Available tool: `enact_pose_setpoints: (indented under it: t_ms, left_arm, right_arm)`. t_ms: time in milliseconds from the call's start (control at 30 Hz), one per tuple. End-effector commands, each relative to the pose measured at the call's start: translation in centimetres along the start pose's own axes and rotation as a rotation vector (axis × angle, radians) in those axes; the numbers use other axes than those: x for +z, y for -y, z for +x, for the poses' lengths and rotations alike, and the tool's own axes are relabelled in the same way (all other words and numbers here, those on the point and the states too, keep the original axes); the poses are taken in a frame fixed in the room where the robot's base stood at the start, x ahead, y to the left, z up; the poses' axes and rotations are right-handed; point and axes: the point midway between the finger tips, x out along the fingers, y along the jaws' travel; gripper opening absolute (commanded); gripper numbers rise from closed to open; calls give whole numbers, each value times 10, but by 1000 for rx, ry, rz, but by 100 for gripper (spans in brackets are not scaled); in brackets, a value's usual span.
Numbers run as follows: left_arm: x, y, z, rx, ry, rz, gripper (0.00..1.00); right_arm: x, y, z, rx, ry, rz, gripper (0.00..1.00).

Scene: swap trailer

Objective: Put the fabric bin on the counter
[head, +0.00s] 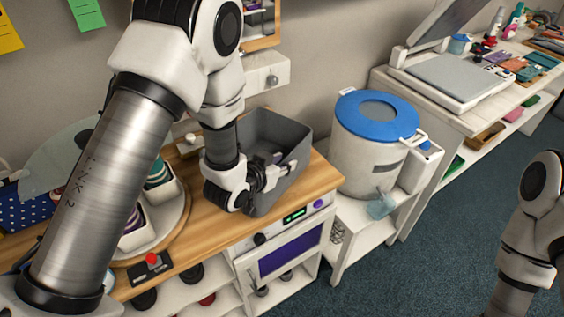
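The grey fabric bin (292,128) stands upright, open side up, at the right end of the wooden counter (222,232). My left gripper (280,170) is at the near left side of the bin, overlapping its wall and rim in the head view. Its fingers show against the bin, but whether they are closed on the wall is unclear. The gripper and arm hide the bin's left side. Part of my right arm shows at the right edge; its gripper is out of view.
A white bucket with a blue lid (378,115) stands close to the bin's right. A screen-printing press (462,78) sits on the right-hand table.

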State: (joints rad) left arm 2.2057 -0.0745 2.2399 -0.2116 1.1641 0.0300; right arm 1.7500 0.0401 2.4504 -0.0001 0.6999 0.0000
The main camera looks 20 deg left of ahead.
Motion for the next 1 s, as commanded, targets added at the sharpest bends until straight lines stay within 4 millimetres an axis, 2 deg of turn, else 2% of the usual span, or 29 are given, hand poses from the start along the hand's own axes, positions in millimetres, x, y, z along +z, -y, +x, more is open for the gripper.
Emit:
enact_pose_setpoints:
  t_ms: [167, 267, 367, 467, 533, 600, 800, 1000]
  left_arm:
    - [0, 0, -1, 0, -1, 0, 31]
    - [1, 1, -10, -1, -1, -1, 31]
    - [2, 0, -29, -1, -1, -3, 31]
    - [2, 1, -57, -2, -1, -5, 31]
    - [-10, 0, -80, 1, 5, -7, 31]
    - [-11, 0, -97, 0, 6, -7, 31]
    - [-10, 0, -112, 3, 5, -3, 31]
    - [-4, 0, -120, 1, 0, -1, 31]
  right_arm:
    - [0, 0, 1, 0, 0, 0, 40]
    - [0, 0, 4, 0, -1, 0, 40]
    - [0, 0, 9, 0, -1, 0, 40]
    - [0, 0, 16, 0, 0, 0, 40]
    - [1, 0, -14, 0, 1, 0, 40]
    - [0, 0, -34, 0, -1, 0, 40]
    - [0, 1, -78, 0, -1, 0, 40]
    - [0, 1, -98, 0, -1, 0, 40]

+-------+

> _Required work_
Please quote nothing but the lines from the line with "The main camera looks 20 deg left of ahead." through the end of the data above, exactly as written, ends included.

> _Complete output_
The main camera looks 20 deg left of ahead.
Motion for the next 1 s, as commanded, targets added at the sharpest bends until straight lines stay within 4 millimetres an axis, 2 deg of turn, else 2% of the usual span, or 29 are given, hand poses from the start along the hand's own axes, positions in millimetres, x, y, z along +z, -y, +x, more is open for the gripper.
Emit:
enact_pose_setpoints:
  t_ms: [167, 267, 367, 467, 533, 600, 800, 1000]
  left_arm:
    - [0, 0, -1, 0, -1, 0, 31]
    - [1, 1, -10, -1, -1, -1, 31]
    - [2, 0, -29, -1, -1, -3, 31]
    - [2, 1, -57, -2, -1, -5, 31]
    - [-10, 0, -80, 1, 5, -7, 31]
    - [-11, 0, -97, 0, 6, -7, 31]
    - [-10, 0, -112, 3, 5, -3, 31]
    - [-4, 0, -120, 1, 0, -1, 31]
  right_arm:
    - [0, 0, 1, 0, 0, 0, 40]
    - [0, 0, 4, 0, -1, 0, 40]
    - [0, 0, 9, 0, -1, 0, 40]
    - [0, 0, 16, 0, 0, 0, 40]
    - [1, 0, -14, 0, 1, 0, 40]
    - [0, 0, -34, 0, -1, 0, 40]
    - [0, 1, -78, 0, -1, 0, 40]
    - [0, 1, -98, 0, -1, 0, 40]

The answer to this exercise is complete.